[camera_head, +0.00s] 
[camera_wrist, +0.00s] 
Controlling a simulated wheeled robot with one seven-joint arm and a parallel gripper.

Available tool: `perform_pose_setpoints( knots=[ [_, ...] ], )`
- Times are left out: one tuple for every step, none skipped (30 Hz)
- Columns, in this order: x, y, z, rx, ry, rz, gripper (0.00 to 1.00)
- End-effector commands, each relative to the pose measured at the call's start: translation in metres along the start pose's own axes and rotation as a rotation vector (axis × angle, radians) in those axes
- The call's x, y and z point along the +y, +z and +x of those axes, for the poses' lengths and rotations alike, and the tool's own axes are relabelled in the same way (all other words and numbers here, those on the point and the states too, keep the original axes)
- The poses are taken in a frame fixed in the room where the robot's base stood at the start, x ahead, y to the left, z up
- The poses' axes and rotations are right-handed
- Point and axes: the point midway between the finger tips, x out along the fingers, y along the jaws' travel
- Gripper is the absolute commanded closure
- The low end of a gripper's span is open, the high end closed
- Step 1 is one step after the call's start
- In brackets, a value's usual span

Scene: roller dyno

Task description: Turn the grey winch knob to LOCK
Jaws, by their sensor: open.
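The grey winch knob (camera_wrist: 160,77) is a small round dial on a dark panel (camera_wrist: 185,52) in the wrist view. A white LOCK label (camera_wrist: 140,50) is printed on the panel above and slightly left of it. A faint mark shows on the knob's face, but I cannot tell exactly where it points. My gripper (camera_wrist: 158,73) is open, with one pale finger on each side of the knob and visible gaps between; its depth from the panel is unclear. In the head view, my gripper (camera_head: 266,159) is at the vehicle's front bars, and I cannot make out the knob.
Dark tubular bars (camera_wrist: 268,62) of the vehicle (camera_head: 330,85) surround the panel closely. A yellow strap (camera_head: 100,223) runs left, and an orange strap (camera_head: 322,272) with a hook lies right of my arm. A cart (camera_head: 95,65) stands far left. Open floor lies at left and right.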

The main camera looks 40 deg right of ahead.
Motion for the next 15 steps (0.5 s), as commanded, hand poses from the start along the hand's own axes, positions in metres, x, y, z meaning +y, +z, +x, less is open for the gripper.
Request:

= = = = =

**Problem**
Go through the data and gather every line that holds "those".

**Problem solution**
- End-effector commands, each relative to the pose measured at the call's start: translation in metres along the start pose's own axes and rotation as a rotation vector (axis × angle, radians) in those axes
- The call's x, y and z point along the +y, +z and +x of those axes, for the poses' lengths and rotations alike, and the tool's own axes are relabelled in the same way (all other words and numbers here, those on the point and the states too, keep the original axes)

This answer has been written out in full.